* start *
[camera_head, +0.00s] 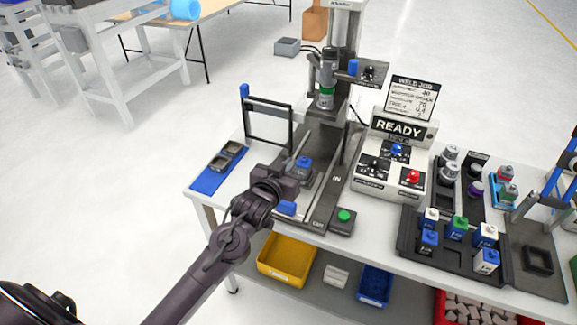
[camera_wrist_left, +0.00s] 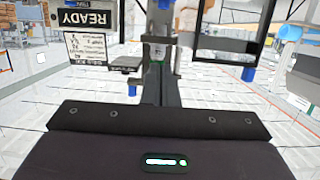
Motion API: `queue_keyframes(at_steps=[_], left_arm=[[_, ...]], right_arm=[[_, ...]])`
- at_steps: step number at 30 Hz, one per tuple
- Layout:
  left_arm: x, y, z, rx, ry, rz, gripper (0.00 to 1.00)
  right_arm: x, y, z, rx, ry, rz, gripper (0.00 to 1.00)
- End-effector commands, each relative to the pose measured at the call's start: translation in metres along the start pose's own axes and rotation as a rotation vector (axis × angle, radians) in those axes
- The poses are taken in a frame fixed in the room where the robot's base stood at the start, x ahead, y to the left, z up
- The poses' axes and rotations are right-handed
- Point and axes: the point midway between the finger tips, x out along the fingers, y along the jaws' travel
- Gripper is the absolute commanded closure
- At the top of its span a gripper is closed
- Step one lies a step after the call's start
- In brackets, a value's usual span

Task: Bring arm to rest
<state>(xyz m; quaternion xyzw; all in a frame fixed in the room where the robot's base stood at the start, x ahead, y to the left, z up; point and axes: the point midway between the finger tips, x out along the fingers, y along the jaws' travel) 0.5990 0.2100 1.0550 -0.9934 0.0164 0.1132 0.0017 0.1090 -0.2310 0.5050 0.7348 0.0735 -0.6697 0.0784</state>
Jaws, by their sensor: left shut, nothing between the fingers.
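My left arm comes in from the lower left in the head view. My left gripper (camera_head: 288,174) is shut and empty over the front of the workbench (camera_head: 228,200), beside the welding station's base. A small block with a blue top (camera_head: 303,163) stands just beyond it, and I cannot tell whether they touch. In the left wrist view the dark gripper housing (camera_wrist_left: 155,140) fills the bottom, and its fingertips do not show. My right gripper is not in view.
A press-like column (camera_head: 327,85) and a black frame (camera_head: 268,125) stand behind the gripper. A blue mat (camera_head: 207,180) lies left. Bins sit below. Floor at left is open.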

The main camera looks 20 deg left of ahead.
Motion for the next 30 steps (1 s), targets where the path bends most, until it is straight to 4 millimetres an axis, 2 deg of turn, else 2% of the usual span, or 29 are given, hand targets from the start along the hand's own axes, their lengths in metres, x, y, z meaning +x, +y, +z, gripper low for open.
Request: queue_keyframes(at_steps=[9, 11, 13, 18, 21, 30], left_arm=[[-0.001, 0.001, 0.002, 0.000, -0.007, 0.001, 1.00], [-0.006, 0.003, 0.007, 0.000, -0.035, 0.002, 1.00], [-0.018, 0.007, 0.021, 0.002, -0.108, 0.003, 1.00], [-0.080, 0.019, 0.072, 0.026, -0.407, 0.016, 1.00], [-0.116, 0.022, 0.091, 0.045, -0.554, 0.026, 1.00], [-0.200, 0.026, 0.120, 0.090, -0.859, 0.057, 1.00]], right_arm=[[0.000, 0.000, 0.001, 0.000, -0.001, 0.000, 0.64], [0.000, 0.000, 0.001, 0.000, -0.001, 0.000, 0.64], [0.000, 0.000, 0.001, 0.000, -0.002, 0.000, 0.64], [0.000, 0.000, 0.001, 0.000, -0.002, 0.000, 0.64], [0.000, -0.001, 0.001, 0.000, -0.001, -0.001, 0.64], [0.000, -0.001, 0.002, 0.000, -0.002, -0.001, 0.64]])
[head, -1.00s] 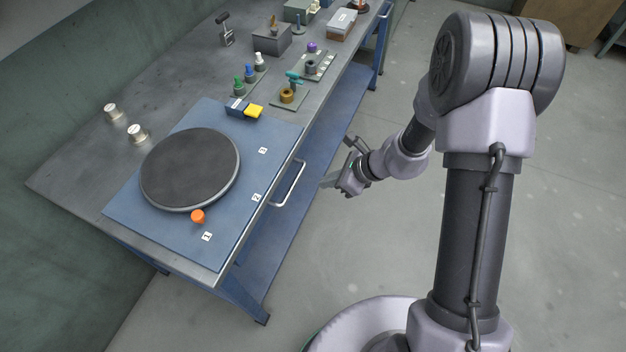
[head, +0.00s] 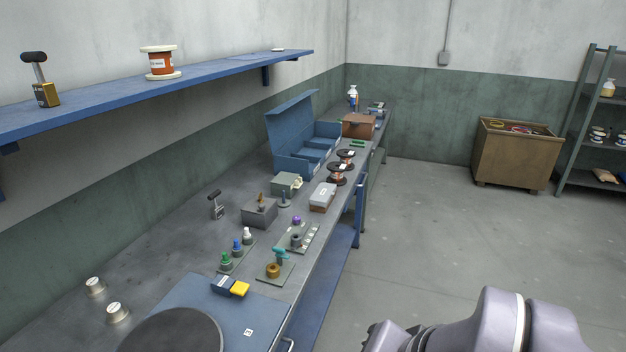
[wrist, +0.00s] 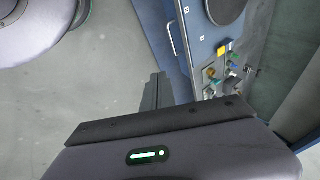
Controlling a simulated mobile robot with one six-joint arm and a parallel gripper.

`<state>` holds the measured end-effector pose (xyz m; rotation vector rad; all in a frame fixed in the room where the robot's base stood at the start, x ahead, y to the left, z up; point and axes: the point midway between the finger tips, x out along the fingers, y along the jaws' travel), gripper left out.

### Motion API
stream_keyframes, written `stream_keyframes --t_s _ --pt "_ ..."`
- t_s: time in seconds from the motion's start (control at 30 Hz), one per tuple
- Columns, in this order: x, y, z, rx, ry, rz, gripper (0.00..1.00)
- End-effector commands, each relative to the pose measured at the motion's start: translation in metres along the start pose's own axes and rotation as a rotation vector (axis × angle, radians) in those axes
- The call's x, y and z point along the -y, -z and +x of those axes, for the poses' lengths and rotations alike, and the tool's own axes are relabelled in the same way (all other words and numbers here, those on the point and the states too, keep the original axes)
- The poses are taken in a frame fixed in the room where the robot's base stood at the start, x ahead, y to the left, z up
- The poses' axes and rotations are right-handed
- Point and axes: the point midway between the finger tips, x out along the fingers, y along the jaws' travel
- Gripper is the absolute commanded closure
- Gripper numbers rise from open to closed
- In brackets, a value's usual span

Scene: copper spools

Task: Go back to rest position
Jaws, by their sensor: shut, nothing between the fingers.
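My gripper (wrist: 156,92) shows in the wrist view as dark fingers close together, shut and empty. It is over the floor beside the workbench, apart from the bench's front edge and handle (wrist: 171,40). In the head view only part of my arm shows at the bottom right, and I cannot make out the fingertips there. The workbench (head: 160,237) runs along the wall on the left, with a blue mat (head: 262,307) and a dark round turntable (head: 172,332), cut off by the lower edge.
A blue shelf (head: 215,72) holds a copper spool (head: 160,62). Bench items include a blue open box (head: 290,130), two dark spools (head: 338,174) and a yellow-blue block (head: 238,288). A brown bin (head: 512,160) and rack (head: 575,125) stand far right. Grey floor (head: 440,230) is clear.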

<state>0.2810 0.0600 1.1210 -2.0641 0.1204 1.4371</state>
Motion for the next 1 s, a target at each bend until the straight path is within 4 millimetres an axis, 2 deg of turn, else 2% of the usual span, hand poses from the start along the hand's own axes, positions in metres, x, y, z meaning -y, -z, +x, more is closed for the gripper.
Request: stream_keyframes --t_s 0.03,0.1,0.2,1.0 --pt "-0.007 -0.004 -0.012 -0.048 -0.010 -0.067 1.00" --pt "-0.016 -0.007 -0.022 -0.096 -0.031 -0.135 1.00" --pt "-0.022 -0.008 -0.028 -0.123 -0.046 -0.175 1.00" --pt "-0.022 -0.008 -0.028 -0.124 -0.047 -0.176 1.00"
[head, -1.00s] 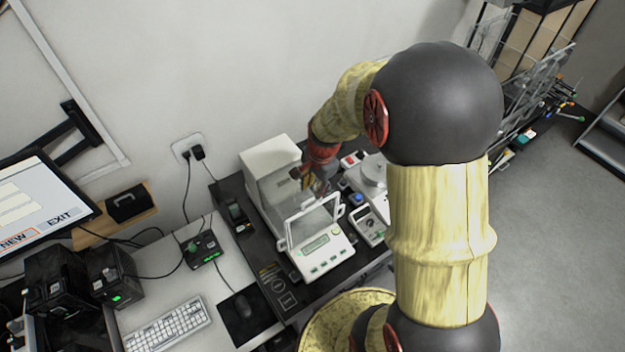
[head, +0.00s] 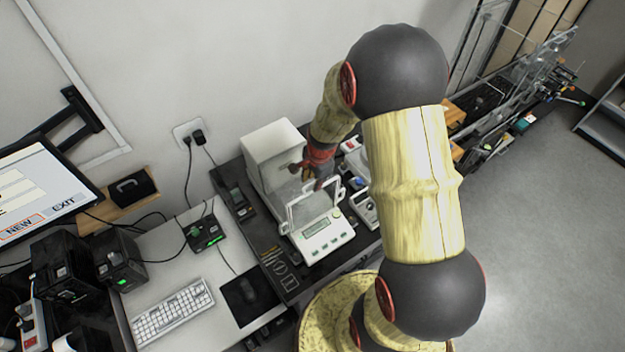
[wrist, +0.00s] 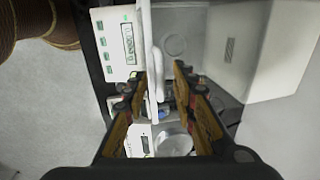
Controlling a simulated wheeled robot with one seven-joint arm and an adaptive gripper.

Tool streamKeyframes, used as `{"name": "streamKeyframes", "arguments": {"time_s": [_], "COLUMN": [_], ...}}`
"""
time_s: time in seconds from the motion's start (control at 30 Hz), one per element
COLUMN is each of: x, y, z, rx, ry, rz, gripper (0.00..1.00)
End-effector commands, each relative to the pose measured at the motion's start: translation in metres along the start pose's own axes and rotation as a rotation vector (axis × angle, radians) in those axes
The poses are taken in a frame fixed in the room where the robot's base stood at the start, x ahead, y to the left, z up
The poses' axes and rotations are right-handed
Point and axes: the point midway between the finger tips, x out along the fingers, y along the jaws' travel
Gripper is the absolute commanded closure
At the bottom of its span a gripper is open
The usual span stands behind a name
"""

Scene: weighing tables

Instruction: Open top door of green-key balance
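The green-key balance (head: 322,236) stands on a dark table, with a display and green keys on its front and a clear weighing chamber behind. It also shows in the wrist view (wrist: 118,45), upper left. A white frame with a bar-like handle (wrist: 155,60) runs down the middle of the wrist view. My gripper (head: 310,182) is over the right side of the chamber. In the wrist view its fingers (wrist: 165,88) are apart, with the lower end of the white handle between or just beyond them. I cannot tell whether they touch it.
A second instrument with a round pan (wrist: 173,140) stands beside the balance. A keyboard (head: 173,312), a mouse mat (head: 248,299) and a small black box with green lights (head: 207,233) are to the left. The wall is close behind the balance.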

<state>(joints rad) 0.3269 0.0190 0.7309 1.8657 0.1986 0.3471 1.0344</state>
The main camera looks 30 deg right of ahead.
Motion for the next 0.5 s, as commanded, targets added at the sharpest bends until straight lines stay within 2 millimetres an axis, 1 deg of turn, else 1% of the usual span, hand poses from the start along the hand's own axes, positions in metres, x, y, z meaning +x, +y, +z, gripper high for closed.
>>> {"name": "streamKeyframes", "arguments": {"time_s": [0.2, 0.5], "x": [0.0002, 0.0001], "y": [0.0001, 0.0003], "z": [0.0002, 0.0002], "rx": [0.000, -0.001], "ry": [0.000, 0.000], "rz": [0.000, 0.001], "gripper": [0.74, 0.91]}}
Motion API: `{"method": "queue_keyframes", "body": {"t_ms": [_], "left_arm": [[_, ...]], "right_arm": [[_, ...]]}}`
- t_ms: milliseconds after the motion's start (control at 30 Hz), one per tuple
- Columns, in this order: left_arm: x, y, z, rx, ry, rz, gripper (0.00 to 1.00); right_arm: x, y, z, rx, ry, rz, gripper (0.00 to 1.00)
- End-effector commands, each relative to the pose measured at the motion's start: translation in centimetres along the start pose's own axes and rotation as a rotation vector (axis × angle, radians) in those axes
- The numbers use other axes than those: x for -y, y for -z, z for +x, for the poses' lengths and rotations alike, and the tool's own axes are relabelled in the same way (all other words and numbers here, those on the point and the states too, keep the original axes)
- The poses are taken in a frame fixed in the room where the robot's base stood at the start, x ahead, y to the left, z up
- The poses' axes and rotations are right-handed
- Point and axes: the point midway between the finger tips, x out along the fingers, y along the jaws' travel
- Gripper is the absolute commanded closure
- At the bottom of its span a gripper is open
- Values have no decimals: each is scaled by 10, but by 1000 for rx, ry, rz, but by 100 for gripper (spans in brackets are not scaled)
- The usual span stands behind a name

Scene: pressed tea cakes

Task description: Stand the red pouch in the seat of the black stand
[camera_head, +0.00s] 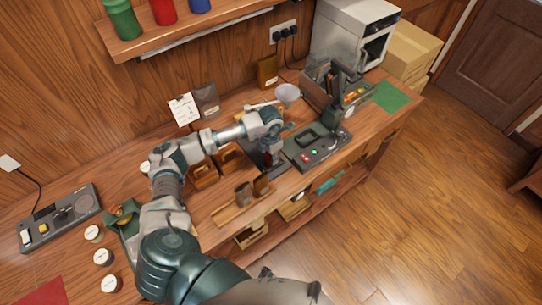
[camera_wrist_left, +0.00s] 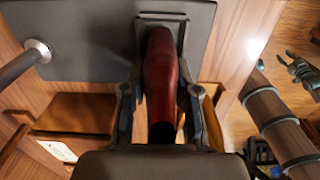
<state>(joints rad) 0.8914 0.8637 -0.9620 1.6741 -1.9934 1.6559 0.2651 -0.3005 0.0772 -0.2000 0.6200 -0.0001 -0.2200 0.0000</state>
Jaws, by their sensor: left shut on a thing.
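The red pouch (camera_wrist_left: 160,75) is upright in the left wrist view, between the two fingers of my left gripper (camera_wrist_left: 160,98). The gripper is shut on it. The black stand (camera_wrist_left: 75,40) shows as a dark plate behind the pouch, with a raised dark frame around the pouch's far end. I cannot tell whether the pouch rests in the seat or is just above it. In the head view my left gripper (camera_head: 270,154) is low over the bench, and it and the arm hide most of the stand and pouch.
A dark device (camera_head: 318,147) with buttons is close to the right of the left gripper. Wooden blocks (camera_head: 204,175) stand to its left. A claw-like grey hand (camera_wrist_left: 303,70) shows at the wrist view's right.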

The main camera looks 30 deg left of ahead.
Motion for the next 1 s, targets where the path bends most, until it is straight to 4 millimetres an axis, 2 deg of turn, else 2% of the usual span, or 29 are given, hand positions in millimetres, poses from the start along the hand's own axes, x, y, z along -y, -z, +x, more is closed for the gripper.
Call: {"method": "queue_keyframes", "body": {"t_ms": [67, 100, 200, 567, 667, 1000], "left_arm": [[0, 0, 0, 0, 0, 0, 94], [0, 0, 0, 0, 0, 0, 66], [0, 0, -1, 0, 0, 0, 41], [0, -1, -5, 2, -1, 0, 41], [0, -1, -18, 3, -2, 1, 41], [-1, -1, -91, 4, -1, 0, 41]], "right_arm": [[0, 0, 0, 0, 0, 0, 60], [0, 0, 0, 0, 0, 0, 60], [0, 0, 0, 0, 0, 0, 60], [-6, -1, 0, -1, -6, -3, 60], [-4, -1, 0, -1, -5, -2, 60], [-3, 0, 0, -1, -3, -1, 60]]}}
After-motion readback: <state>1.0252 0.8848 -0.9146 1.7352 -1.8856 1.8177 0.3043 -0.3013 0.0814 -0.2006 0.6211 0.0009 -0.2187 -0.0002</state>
* end *
## Written task
Your task is to repeat the opening line of the entries above and each line after it, ending with the line that has "<state>(xyz m; quaternion". Do not include the pictures.

## Result of the exercise
[camera_head, +0.00s] 
[camera_wrist_left, +0.00s] 
Motion API: `queue_keyframes(at_steps=[_], left_arm=[[_, ...]], right_arm=[[_, ...]])`
- at_steps: step number at 30 Hz, one per tuple
- Layout:
  left_arm: x, y, z, rx, ry, rz, gripper (0.00 to 1.00)
  right_arm: x, y, z, rx, ry, rz, gripper (0.00 to 1.00)
- End-effector commands, each relative to the pose measured at the call's start: translation in metres along the start pose's own axes and rotation as a rotation vector (axis × angle, radians) in those axes
- The poses are taken in a frame fixed in the room where the robot's base stood at the start, x ahead, y to the left, z up
- The poses' axes and rotations are right-handed
- Point and axes: the point midway between the finger tips, x out along the fingers, y along the jaws' travel
- Gripper is the absolute commanded closure
- At the top of its span a gripper is closed
- Step one lies a step after the call's start
- In brackets, a value's usual span

Task: Bring arm to rest
<state>(xyz m; quaternion xyzw; all in a frame fixed in the room where the robot's base stood at the start, x ahead, y to the left, z up; point and axes: the point midway between the finger tips, x out along the fingers, y along the jaws' travel) 0.5990 0.2100 1.0550 -0.9934 0.0164 0.1132 0.0017 0.1090 -0.2310 0.5050 0.7348 0.0735 -0.6697 0.0784</state>

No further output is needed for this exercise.